[Directions]: Of the records that follow, copy only the lines from the line containing "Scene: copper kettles" to the line containing "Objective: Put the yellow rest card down", both included, exactly as written.

[Listed records]:

____________________

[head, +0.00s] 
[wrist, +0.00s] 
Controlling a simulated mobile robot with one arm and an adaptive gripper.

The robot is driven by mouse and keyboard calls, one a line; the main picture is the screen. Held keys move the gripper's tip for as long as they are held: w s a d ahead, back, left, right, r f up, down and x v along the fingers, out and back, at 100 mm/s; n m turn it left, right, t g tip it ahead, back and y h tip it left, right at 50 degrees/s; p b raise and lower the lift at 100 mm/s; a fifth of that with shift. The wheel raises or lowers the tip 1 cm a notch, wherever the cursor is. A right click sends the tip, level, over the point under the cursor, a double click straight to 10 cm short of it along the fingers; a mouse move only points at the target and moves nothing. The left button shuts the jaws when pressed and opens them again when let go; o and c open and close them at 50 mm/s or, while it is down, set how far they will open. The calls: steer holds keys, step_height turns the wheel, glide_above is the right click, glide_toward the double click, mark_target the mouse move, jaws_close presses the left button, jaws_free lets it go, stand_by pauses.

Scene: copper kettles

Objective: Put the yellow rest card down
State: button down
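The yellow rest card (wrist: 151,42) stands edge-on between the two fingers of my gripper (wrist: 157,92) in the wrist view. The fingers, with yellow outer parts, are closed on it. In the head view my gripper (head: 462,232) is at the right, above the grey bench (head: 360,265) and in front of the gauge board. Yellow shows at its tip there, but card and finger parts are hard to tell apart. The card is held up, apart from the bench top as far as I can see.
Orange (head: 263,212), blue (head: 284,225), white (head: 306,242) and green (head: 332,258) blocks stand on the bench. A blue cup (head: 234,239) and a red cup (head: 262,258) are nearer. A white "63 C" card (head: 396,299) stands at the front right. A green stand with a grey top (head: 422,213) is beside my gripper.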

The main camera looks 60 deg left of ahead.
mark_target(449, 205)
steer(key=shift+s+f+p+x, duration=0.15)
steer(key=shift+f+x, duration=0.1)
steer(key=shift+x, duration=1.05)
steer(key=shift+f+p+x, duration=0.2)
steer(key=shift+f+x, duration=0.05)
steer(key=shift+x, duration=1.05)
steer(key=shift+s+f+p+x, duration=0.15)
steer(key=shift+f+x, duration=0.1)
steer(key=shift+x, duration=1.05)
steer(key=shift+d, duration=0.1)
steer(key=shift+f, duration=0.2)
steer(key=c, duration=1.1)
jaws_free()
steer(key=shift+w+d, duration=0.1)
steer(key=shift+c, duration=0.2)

____________________

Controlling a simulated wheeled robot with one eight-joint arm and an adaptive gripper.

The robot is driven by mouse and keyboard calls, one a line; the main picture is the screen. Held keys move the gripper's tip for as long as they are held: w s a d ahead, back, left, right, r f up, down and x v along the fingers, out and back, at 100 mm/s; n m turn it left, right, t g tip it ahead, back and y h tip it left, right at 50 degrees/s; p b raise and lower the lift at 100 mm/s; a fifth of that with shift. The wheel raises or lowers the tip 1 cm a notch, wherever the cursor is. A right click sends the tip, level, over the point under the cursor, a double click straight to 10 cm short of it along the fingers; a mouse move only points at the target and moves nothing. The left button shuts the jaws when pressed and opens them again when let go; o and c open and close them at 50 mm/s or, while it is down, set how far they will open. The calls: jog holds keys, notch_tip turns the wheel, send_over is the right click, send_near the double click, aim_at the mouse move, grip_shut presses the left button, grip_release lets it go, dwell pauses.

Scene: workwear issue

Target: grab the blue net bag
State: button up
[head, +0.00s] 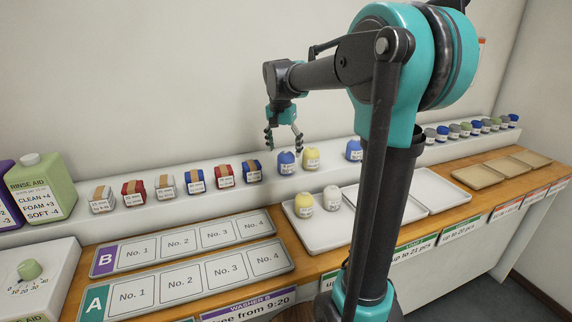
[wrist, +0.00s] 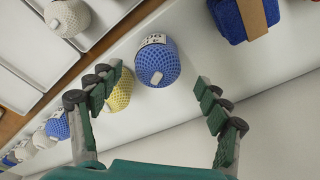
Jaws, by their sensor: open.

____________________

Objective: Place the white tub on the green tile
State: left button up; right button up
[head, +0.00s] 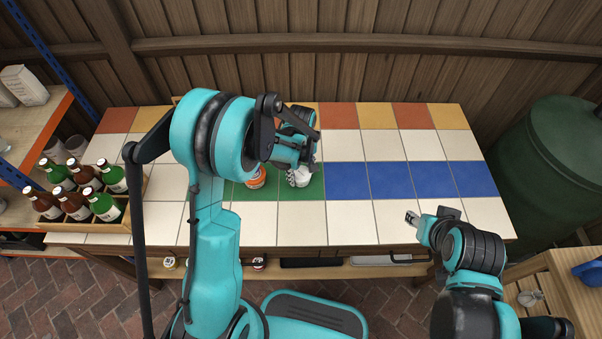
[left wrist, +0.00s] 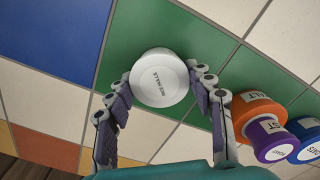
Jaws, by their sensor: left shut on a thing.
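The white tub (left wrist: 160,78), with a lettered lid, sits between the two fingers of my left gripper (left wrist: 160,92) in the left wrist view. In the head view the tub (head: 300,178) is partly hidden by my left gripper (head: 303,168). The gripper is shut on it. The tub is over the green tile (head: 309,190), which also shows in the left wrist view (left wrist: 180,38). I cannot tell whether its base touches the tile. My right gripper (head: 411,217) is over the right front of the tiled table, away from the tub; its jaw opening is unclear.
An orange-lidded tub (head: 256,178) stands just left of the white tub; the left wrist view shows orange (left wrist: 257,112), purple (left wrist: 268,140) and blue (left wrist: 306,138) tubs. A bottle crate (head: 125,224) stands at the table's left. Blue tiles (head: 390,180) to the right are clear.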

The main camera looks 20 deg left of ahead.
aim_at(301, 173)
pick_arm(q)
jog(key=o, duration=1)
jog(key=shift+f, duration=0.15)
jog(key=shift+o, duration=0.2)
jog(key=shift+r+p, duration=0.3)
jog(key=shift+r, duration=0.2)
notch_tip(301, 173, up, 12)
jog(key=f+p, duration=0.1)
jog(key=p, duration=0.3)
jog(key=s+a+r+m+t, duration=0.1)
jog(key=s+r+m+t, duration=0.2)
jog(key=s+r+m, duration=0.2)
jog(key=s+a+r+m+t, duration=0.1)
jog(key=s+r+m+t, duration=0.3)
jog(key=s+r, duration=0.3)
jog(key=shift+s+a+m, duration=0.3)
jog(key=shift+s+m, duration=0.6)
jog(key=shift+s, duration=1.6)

____________________

[Answer to this problem]:
Scene: copper kettles

Objective: Put the yellow rest card down

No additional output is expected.